Traffic Index and Logarithmic Scaling
The traffic index tracks page views for all source pages:
{
"/p/Treo-N100-8-256-2H-W6-11P": 5000,
"/p/S-i5-16-512-2H-W6-11P": 3000,
"/": 50000
}
We use logarithmic scaling to prevent high-traffic pages from dominating:
norm_page_rank = log1p(page_rank) / log1p(max_page_rank)
Without this, the home page (50K traffic) would match every query. Logarithmic scaling compresses the range, giving all pages a fair chance.
Chassis Boost Rationale
We boost Treo and S-chassis products because:
-
Treo: Newest chassis, best features, highest demand
-
S-chassis: Compact form factor, popular for mini PCs
-
H-chassis: Older, being phased out
When similarity is close (e.g., 0.90 vs 0.89), the boost ensures newer products win. This aligns with business priorities.
References
Technical Concepts
-
Semantic Similarity - Wikipedia
-
Cosine Similarity - Wikipedia
-
Logarithmic Scale - Wikipedia
-
NumPy - Official documentation
-
BLAS - Wikipedia
Model Documentation
-
all-mpnet-base-v2 - Hugging Face
-
Sentence Transformers - Official docs
Related Articles
-
Embedding Strategy - How we generate embeddings
-
Query Clustering - Grouping similar queries
-
SEO Pipeline Overview - Complete pipeline architecture
-
Related Search Generation - Finding related queries
-
Embed Source Data - Embedding products, parts, articles
Summary
We match query clusters to products using semantic similarity with optional discovery scoring:
Semantic Similarity:
-
Compute cosine similarity between query and source embeddings
-
Threshold-based matching (default 0.80)
-
Chassis boost for Treo (+10%) and S-chassis (+5%)

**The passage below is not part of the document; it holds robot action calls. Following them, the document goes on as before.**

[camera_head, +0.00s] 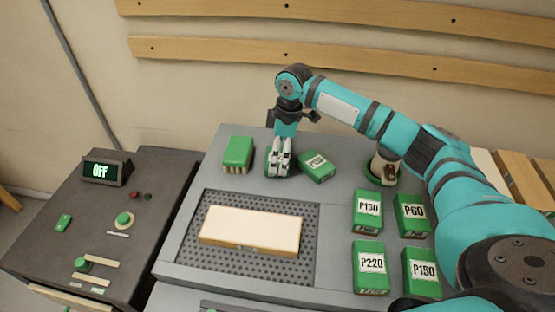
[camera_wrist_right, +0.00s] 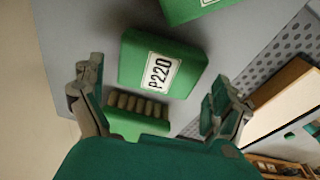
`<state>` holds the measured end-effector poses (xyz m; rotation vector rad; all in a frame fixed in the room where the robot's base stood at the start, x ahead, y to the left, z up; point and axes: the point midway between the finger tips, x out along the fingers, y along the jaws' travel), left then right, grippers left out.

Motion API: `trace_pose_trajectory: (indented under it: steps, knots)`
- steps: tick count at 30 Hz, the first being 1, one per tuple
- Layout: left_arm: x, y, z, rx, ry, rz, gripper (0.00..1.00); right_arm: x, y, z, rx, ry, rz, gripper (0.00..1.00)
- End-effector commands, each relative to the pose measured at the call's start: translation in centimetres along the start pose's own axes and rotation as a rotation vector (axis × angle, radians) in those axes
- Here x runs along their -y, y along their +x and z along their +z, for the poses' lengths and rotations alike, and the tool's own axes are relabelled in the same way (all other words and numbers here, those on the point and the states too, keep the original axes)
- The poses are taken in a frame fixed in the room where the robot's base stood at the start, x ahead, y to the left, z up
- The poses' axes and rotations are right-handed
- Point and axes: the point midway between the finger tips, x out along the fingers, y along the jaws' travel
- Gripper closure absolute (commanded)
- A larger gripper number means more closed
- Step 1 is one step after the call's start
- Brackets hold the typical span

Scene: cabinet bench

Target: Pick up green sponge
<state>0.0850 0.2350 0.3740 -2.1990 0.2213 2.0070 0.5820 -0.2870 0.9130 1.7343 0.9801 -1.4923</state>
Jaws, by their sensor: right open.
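My right gripper (camera_head: 279,170) points down at the back of the grey bench, with its fingers apart and nothing held. It stands in front of a green block (camera_head: 269,160), partly hidden by the fingers. In the right wrist view this block (camera_wrist_right: 145,55) carries a P220 label and lies between and ahead of the open fingers (camera_wrist_right: 150,95). Which one is the sponge is unclear. My left gripper is out of view.
A pale board (camera_head: 250,227) lies on a perforated mat (camera_head: 200,262). Green blocks P150 (camera_head: 367,226), P60 (camera_head: 411,228), P220 (camera_head: 370,281) and another P150 (camera_head: 420,286) stand at right, below a round container (camera_head: 382,170). A dark console (camera_head: 60,240) reading OFF stands left.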

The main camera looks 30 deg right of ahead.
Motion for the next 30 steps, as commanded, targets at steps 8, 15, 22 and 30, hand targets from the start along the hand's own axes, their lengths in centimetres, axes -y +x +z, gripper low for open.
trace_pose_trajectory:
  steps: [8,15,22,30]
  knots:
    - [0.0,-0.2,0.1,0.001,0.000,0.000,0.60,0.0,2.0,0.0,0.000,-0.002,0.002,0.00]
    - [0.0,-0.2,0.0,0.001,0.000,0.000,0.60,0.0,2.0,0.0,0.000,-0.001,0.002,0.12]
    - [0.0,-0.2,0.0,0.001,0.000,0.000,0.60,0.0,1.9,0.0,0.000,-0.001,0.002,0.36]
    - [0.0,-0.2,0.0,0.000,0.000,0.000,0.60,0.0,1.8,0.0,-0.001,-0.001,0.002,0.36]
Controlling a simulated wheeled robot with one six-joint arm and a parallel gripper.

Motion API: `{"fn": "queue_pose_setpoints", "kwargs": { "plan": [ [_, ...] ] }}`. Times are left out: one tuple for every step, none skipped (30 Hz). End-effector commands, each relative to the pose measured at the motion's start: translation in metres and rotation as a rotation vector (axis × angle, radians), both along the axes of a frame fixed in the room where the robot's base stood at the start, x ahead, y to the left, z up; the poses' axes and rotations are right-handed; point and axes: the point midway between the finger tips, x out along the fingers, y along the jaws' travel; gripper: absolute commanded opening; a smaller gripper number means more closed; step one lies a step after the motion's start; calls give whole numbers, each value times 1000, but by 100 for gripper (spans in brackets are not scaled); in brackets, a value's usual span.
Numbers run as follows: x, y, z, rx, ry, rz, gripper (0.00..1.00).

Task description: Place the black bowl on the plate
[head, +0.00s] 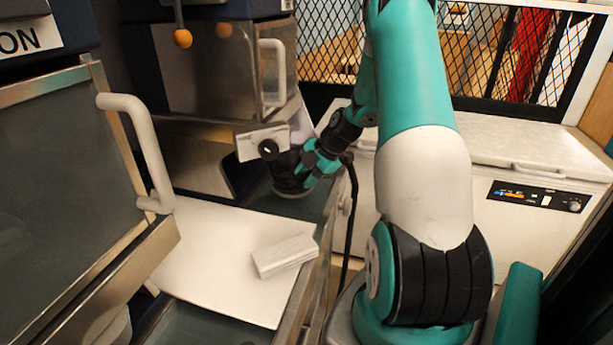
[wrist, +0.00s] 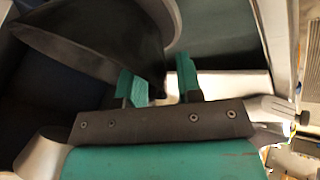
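The black bowl (head: 288,178) sits on the counter below the dispenser's front, partly hidden by my gripper in the head view. In the wrist view the bowl (wrist: 95,38) fills the upper left, and its dark wall reaches in between my fingers. My gripper (head: 316,166) is at the bowl's right side. In the wrist view the fingers of my gripper (wrist: 158,86) are apart, with a visible gap between them. A flat white square plate (head: 205,250) lies on the counter in front, nearer the camera than the bowl.
A white block (head: 285,255) lies on the plate's right part. A metal dispenser (head: 205,75) with a black knob (head: 268,149) stands behind the plate. A cabinet door with a white handle (head: 140,140) is at left. A white chest freezer (head: 530,225) stands at right.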

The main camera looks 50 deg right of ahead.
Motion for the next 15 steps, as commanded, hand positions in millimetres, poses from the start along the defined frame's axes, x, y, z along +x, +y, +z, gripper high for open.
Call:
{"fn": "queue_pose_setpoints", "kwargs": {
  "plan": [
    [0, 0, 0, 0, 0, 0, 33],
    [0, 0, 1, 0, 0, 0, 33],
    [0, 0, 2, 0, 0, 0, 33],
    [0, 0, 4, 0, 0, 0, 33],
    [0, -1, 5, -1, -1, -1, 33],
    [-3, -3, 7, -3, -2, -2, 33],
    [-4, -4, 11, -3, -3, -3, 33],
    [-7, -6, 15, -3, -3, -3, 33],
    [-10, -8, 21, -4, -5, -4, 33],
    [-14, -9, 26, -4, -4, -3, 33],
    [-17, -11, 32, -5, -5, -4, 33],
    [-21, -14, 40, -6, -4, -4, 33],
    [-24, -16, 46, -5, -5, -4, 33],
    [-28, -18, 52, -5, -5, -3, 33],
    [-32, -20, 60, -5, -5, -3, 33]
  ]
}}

Discovery Scoring (50:30:20):
-
50% semantic relevance (cosine similarity)
-
30% query traffic (normalized impressions + clicks)
-
20% page rank (logarithmic scaling)
Two Modes:
-
Bulk: Every cluster gets best match (redundancy allowed)
-
Exclusive: 1:1 mapping, high-traffic clusters first (no redundancy)
Threshold Analysis:
-
Generate samples across similarity ranges
-
Manual review via web UI
-
Resume pipeline with selected threshold
The result is high-quality query-to-product matching that balances semantic relevance with traffic potential, creating effective SEO-optimized query pages.